• Data provided:
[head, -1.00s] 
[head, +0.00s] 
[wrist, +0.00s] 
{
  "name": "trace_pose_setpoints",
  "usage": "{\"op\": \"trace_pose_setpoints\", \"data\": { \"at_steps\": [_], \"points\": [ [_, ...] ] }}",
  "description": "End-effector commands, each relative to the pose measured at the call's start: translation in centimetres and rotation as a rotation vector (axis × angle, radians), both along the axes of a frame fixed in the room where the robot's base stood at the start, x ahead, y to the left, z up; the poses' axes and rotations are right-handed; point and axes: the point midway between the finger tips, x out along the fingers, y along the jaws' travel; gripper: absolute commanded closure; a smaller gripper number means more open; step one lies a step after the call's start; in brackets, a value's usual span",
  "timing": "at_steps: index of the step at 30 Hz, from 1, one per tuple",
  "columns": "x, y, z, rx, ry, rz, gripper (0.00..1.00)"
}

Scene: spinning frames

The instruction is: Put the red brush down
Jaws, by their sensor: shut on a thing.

• Aim of the exercise: Make an exact copy of the listing, including every line.

• Task output:
[head, -1.00s] 
[head, +0.00s] 
[wrist, +0.00s] 
{
  "name": "trace_pose_setpoints",
  "usage": "{\"op\": \"trace_pose_setpoints\", \"data\": { \"at_steps\": [_], \"points\": [ [_, ...] ] }}",
  "description": "End-effector commands, each relative to the pose measured at the call's start: translation in centimetres and rotation as a rotation vector (axis × angle, radians), both along the axes of a frame fixed in the room where the robot's base stood at the start, x ahead, y to the left, z up; the poses' axes and rotations are right-handed; point and axes: the point midway between the finger tips, x out along the fingers, y along the jaws' travel; gripper: absolute commanded closure; a smaller gripper number means more open; step one lies a step after the call's start; in brackets, a value's usual span",
  "timing": "at_steps: index of the step at 30 Hz, from 1, one per tuple",
  "columns": "x, y, z, rx, ry, rz, gripper (0.00..1.00)"
}

Scene: spinning frames

The instruction is: Put the red brush down
Jaws, by their sensor: shut on a thing.

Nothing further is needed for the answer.